* Directive *
Every line with the word "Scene" in it should be extracted from the data that follows.

[Records of robot episodes]
▼
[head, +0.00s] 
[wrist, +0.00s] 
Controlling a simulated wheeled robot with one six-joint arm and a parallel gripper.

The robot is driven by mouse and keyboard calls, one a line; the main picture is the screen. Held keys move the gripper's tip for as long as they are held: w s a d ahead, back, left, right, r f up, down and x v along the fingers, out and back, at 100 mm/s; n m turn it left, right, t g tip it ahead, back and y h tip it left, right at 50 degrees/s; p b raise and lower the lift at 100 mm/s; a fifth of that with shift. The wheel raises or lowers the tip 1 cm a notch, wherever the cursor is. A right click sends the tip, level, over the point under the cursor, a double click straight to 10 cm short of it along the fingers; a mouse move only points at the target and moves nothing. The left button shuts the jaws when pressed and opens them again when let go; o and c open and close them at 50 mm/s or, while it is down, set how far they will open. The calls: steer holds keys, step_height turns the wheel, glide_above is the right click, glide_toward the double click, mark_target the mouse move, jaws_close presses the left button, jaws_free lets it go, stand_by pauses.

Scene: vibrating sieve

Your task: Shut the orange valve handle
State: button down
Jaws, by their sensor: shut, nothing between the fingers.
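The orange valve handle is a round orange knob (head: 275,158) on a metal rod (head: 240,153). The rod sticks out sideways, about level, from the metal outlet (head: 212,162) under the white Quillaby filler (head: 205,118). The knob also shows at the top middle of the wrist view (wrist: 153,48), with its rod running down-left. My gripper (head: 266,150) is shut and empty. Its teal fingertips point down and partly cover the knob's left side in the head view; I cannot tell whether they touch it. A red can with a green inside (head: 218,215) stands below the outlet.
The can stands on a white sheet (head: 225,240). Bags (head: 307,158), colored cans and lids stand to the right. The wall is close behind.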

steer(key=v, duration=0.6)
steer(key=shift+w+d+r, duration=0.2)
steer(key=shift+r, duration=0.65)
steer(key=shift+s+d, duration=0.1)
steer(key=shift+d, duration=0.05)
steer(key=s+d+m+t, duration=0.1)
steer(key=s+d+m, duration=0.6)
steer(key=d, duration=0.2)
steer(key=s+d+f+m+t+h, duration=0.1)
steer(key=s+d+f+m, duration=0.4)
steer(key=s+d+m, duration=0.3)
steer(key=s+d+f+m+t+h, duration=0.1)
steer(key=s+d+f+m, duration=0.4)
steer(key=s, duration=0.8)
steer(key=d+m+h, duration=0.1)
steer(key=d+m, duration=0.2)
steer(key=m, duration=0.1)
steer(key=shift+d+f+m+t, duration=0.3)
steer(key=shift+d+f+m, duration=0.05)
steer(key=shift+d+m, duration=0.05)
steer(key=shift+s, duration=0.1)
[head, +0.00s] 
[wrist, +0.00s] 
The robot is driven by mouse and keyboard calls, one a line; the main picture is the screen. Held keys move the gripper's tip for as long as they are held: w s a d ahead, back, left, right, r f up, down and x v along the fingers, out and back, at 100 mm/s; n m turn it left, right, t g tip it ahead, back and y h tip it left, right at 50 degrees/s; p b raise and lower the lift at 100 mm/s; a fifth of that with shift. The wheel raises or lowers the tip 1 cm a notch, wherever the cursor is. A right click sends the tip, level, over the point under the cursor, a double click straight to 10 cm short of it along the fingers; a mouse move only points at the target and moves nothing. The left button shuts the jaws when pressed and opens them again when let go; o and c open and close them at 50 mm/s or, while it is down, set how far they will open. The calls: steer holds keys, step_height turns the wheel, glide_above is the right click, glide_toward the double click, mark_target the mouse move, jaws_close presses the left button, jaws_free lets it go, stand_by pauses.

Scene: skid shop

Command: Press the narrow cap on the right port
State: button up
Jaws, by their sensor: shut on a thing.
▲
* Output below *
Scene: vibrating sieve
Scene: skid shop

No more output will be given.